Whilst this modern-day, cut-throat attitude doesn’t exactly sound like the dirtbag dream so many of us with a tendency towards nostalgia dream about, it is important to be realistic. Professional sport is a business just like any other and whether you are a glitzy, bejewelled footballer or hairy chalk-covered climber, if someone is paying you to ‘play’, then they will want a return on their investment. It may be a game, but when there’s money involved it’s a serious one, and in order to compete you have to accept the rules. After all, we can only find out about new ventures and new horizons if they are recorded, so it’s important that those who are doing the exploring and pushing towards new limits document their particular journey. This used to be done by writing books and doing lecture tours, but in the digital age professional athletes need to both inspire through a combination of performance and influence via social media. It may be a lot of work but it kind of comes with the territory, and if done professionally it can have an extremely impressive effect. Through clever use of social and other media the likes of the Dawn Wall duo, Danny MacAskill and Kilian Jornet have inspired many millions around the world to get outdoors and commit to their passions, and in an increasingly sedentary world that can only be a very good thing.
A TWEET TOO FAR?
Social media may be pervasive but it seems that the majority of problems arise when it crosses a line and becomes invasive. A lot of what makes mountain adventures so valuable is that they offer a rare opportunity to switch off from the hectic demands of day-to-day life, stop the constant flow of information flooding our screens and minds and fill ourselves up with a simpler, natural and pure experience. Days in the hills are precious and the last thing you want is to be constantly having an iPhone or GoPro shoved in your face. Taking pictures so that you have lasting memories of an experience is one thing, but when it becomes about a need to make a record of the day rather than simply enjoying the experience itself, then priorities have become more than a bit skewed. At this point you are moving into a dangerously narcissistic area, one where advertising your experiences on your social media feed has become more important than the very act of just being there and enjoying them.
“Everybody now seems to be preoccupied with their phone and Facebook” uber mountain athlete Ueli Steck observed in a recent interview with Trek & Mountain, “it seems that the most important part is that as soon as they get back they have to post where they were, what they did and they just miss the moment. I don’t bring a phone to go for a run; it’s like, no. I just go for a run and just enjoy it.” Last Frontier Heliskiing’s D’Arcy McLeish went even further in a recent blog post, stressing the need to “cherish the endeavour itself more than making a record of that endeavour happening” – wise words indeed.

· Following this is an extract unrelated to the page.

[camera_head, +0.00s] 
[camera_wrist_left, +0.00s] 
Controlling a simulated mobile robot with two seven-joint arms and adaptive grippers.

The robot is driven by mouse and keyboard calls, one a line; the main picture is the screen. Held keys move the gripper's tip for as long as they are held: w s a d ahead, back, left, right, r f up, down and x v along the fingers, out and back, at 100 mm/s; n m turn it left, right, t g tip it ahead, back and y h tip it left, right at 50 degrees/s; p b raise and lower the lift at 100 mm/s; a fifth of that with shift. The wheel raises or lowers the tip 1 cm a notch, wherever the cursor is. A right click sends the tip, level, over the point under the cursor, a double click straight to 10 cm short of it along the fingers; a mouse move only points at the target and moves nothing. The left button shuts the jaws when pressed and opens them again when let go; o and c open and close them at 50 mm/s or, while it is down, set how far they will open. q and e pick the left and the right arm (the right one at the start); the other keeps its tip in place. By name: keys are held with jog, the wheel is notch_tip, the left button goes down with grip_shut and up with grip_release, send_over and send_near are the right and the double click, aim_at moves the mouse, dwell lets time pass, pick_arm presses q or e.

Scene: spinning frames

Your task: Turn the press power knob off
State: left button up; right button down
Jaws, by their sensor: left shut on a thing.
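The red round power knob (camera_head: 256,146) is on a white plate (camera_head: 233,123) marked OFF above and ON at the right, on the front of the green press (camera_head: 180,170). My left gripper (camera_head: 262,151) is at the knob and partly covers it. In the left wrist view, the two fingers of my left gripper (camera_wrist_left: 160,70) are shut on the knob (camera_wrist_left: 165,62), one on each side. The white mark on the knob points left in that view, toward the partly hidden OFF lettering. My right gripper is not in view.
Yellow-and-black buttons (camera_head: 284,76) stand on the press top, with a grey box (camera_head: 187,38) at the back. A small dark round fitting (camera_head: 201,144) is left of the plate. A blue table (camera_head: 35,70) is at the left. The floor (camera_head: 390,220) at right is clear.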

Whether it is used as a point of reference, a boasting platform or a source of inspiration, social media is a tool for communication that can be viewed and applied in many different ways. It is without a doubt a medium that connects us on a variety of levels, and more than anything else it is this ability to bring us together that makes it such a powerful application. During the recent devastating earthquakes in Nepal we witnessed social media being used in the most convincing of manners. This was arguably the moment when its full potential was revealed and we saw social media functioning as a mature and utterly compelling communications medium. In the immediate confusion and aftermath of the earthquakes, many social media networks initiated safety features that enabled people to locate missing friends and family. Facebook for example, activated their ‘Safety Checker’ within hours of the incident. “When disasters happen, people need to know their loved ones are safe. It’s moments like this that being able to connect really matters” said founder Mark Zuckerberg.
Expedition organiser and leader Dan Mazur of Summit Climb was at Camp 1 on Everest when the avalanche struck and was using his satellite phone to Tweet news and updates direct from the mountain. In the confusion and immediate aftermath of the tragedy, Dan’s social media feed swiftly became one of the key sources of information for concerned family members, journalists and the many millions of regular people watching as events unfolded on the world’s highest mountain. Reporters were knocking on the doors at the Summit Climb Bristol office, desperate to connect to Dan and the rest of his team on Everest. Whilst a climber at core who enjoys the solitude that comes from being in the mountains, he understands the invaluable role that social media has to play in creating a flow of communication in modern mountaineering: “When we’re in the Himalayas, we’re often in valleys where there’s no mobile reception so we have to use other resources. When a friend from Finland told me that you could tweet from your satphone, it was a game-changer. Personally I never use social media when I’m not in the field, but when I am on a trip I use it every day. It’s really useful for keeping people at home informed, whether they want to stay in touch with loved ones or just find out what’s going on during a climb. I’m always looking for ways to communicate with people back at home and the immediacy of social media is amazing. It encourages people to participate.”
MATTER OF CHOICE
To put social media in a box that defines it as either ‘positive’ or ‘negative’ would seem to be both over-simplistic and inherently unhelpful. It is undoubtedly an enormously powerful communications tool that can be used for many different purposes, and as such has the potential to influence our outdoor experiences in a variety of ways. The key to all of this is how the tool is applied; we are entirely in control of how we use and react to social media, so if other people’s social media feeds make us feel unsatisfied with life or under pressure in some way then we have two choices: get outdoors ourselves or don’t log onto social media. If we hate having iPhones continually shoved in our faces in the hills, then quite simply we need to go out with different partners.
As long as our eyes are open and when it really matters, we put down our various devices and are able to be ‘in the moment’, then social media cannot be viewed as a threat to the spirit of adventure. As Duane Raleigh pointed out in a recent piece on Rock & Ice online, “Adventure, arguably, is the mental and physical challenge, while exploration is the journey into the unknown… we watched Neil Armstrong step on the moon via a live television feed, and I don’t recall anyone saying, ‘well, there goes adventure!’”
Social media may be pervasive and powerful but it has no control over any of our adventures unless we feed it. The buck 100% stops with us. Now close the computer, go outside, leave your iPhone in your pocket and BREATHE!